2015-06-02
1 小时 15 分钟Michael Cunningham joins Deborah Treisman to read and discuss Harold Brodkey’s “Dumbness Is Everything,” from a 1996 issue of the magazine.
This is the New Yorker fiction podcast from the New Yorker magazine.
I'm Deborah Treisman, fiction editor at the New Yorker.
Each month we invite a writer to choose a story from the magazine's archives to read and discuss.
This month we're going to hear Harold Brodke's story, dumbness is everything, which was published in the New Yorker in 1996.
When the car stopped, when the motor vibration and noise stopped and the wheels were still, the drunkenness shufflingly bulged and was dizzying more than before.
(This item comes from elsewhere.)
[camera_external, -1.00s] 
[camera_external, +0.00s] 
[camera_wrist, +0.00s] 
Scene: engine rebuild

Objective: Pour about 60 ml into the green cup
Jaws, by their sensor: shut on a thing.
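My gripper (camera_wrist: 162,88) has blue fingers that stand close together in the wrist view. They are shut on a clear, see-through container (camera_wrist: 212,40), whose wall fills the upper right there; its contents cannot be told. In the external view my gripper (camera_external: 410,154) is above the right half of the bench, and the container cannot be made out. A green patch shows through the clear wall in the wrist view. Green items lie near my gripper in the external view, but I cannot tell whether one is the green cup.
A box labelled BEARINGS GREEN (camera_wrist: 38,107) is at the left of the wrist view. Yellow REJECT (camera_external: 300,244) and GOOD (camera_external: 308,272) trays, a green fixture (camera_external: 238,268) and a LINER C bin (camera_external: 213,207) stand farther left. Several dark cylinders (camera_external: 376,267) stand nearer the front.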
It pulsed in my head, stung my eyes, and rang.
The story was chosen by Michael Cunningham, who is the author of seven novels, including the hours and last years, the Snow Queen.
His own fiction first appeared in the New Yorker in 1988.
Hi, Michael.
Hello, Deborah.
So dumbness is everything is one of the last things that Brodke wrote before he died in 1996, and it was published posthumously in the magazine a few months later.
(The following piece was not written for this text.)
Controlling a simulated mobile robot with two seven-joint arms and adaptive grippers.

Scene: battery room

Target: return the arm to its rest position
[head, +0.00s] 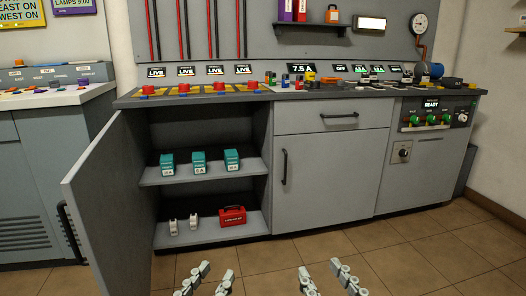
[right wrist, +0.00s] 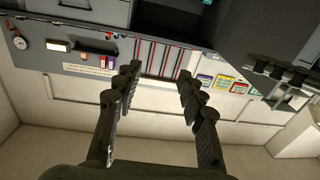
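My left gripper (head: 205,282) is low in the head view, left of centre, its two fingers apart with nothing between them. My right gripper (head: 325,278) is low in the head view, right of centre, also with its fingers spread and empty. In the right wrist view my right gripper (right wrist: 157,82) shows two dark fingers wide apart, with only the wall and panel behind them. Both grippers are in front of the cabinet and touch nothing that I can see.
The grey cabinet's left door (head: 112,195) stands open. Inside, teal boxes (head: 198,162) sit on the upper shelf; a red case (head: 232,215) and two small white items are below. The counter (head: 300,93) carries several small objects. Floor (head: 400,255) before the cabinet is clear.
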Why did you choose this story?
For several reasons.
I knew Harold.
I not only knew Harold, he was a hero of mine when I was in school.
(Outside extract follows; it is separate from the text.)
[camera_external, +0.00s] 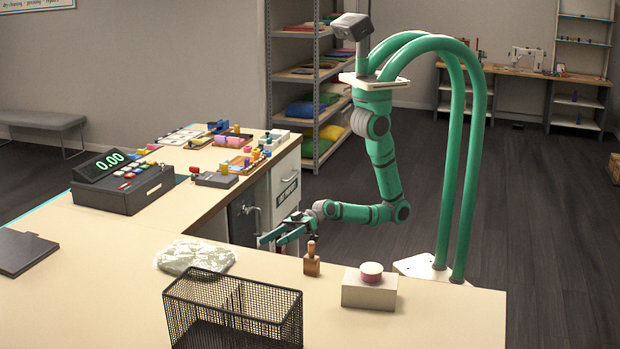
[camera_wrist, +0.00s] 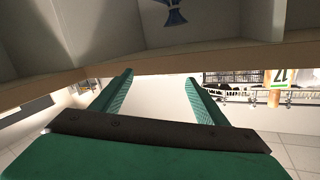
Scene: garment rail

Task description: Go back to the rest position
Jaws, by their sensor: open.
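My gripper (camera_external: 272,239) is at the end of my green arm, just above the counter's inner edge, left of the wooden stamp. In the wrist view my gripper (camera_wrist: 160,80) has its two green fingers spread apart with nothing between them. The arm hangs down from its mount and bends forward at the elbow toward the counter. No object is held.
A wooden stamp (camera_external: 311,260), a white box with a pink top (camera_external: 369,286), a black mesh basket (camera_external: 233,312) and a clear plastic bag (camera_external: 194,257) are on the counter (camera_external: 100,290). A cash register (camera_external: 122,183) stands left. Open floor lies right.
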Let's just say, was I the kind of kid who would call you at midnight and read you a long passage of Harold Brodke whether you wanted to hear it or not?
Yes, I was.
And years pass, calendar pages flipped, seasons change, and I met him and got to know him and knew him somewhat through his illness and his demise.
It is, as I think everyone will soon understand, a slightly unorthodox choice.
It's kind of extreme in many ways, but that is part of what drew me to it.